[Stored data entries]
* * * * * * * * *
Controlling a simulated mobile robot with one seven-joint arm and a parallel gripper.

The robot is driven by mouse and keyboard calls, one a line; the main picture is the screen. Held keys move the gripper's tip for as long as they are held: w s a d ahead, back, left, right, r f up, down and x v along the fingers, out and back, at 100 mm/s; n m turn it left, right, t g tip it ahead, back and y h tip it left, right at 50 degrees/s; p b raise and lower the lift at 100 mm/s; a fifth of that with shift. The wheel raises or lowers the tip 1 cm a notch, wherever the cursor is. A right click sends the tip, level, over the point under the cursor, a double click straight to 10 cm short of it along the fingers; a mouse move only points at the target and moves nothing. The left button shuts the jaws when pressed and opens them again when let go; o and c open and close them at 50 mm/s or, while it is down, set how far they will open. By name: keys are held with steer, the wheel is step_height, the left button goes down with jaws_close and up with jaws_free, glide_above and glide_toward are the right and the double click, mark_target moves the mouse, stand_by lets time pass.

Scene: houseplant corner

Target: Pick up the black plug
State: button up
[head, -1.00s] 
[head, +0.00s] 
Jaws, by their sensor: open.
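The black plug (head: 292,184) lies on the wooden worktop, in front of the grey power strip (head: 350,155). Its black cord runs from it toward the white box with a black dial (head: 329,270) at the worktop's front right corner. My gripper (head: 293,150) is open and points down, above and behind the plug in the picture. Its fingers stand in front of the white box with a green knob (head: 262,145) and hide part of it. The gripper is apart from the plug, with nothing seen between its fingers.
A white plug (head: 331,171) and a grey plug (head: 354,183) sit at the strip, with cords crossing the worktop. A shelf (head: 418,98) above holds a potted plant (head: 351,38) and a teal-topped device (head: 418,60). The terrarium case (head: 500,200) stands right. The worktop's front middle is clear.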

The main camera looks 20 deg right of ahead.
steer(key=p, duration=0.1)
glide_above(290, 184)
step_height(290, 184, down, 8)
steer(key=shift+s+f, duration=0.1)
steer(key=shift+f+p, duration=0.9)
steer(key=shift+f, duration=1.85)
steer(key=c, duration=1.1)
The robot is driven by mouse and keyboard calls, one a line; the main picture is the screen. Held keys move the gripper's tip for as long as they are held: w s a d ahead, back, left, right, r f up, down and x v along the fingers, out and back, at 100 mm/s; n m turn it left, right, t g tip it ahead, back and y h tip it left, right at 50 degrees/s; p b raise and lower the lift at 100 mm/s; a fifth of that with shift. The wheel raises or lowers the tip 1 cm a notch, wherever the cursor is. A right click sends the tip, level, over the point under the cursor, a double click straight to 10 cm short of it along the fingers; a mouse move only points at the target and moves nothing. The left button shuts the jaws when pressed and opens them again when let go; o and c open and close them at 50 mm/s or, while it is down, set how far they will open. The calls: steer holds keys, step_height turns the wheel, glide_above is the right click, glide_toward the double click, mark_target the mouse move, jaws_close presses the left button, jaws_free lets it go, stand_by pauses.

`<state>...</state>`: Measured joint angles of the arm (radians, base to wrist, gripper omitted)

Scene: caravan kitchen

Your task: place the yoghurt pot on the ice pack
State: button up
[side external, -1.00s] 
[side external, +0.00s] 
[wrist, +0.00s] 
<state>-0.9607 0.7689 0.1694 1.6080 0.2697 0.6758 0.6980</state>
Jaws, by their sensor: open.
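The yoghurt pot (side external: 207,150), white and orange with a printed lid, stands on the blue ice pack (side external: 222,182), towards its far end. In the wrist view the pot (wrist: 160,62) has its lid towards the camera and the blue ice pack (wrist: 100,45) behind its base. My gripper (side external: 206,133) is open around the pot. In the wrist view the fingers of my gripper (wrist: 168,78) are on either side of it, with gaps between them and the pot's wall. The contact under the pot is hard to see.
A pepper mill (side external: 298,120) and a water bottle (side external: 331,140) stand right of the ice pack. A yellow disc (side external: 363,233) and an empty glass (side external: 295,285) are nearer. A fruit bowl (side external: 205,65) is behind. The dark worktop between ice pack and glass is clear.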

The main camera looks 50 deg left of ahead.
* * * * * * * * *
Send back each record exactly as it stands.

**Output of the task**:
Controlling a simulated mobile robot with one seven-joint arm and a parallel gripper.

The robot is driven by mouse and keyboard calls, one a line; the main picture is the screen. Held keys move the gripper's tip for as long as they are held: w s a d ahead, back, left, right, r f up, down and x v along the fingers, out and back, at 100 mm/s; n m turn it left, right, t g tip it ahead, back and y h tip it left, right at 50 degrees/s; p b raise and lower the lift at 100 mm/s; a fifth of that with shift. The wheel raises or lowers the tip 1 cm a notch, wherever the cursor is. A right click sends the tip, level, over the point under the cursor, a double click straight to 10 cm short of it along the fingers; a mouse move only points at the target and moves nothing. The left button shuts the jaws when pressed and opens them again when let go; o and c open and close them at 50 mm/s or, while it is down, set how far they will open. By name: keys are held with steer, the wheel is step_height, the left button goes down with jaws_close and up with jaws_free, glide_above and glide_toward are the right and the double click, mark_target moves the mouse, stand_by lets time pass.

Scene: houseplant corner

Target: Pick up the black plug
State: button up
[head, -1.00s] 
[head, +0.00s] 
Jaws, by their sensor: open.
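The black plug (head: 292,184) lies on the wooden worktop, in front of the grey power strip (head: 350,155). Its black cord runs from it toward the white box with a black dial (head: 329,270) at the worktop's front right corner. My gripper (head: 293,150) is open and points down, above and behind the plug in the picture. Its fingers stand in front of the white box with a green knob (head: 262,145) and hide part of it. The gripper is apart from the plug, with nothing seen between its fingers.
A white plug (head: 331,171) and a grey plug (head: 354,183) sit at the strip, with cords crossing the worktop. A shelf (head: 418,98) above holds a potted plant (head: 351,38) and a teal-topped device (head: 418,60). The terrarium case (head: 500,200) stands right. The worktop's front middle is clear.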

The main camera looks 20 deg right of ahead.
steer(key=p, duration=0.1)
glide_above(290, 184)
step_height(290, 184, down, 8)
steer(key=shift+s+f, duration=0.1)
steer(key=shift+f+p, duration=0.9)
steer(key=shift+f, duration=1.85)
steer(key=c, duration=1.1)
The robot is driven by mouse and keyboard calls, one a line; the main picture is the screen. Held keys move the gripper's tip for as long as they are held: w s a d ahead, back, left, right, r f up, down and x v along the fingers, out and back, at 100 mm/s; n m turn it left, right, t g tip it ahead, back and y h tip it left, right at 50 degrees/s; p b raise and lower the lift at 100 mm/s; a fifth of that with shift. The wheel raises or lowers the tip 1 cm a notch, wherever the cursor is. A right click sends the tip, level, over the point under the cursor, a double click straight to 10 cm short of it along the fingers; a mouse move only points at the target and moves nothing. The left button shuts the jaws when pressed and opens them again when let go; o and c open and close them at 50 mm/s or, while it is down, set how far they will open. The calls: steer holds keys, step_height turns the wheel, glide_above is the right click, glide_toward the double click, mark_target the mouse move, jaws_close presses the left button, jaws_free lets it go, stand_by pauses.

`<state>...</state>`: Measured joint angles of the arm (radians, base to wrist, gripper omitted)

Scene: caravan kitchen

Your task: place the yoghurt pot on the ice pack
State: button up
[side external, -1.00s] 
[side external, +0.00s] 
[wrist, +0.00s] 
<state>-0.9607 0.7689 0.1694 1.6080 0.2697 0.6758 0.6980</state>
Jaws, by their sensor: open.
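The yoghurt pot (side external: 207,150), white and orange with a printed lid, stands on the blue ice pack (side external: 222,182), towards its far end. In the wrist view the pot (wrist: 160,62) has its lid towards the camera and the blue ice pack (wrist: 100,45) behind its base. My gripper (side external: 206,133) is open around the pot. In the wrist view the fingers of my gripper (wrist: 168,78) are on either side of it, with gaps between them and the pot's wall. The contact under the pot is hard to see.
A pepper mill (side external: 298,120) and a water bottle (side external: 331,140) stand right of the ice pack. A yellow disc (side external: 363,233) and an empty glass (side external: 295,285) are nearer. A fruit bowl (side external: 205,65) is behind. The dark worktop between ice pack and glass is clear.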

The main camera looks 50 deg left of ahead.

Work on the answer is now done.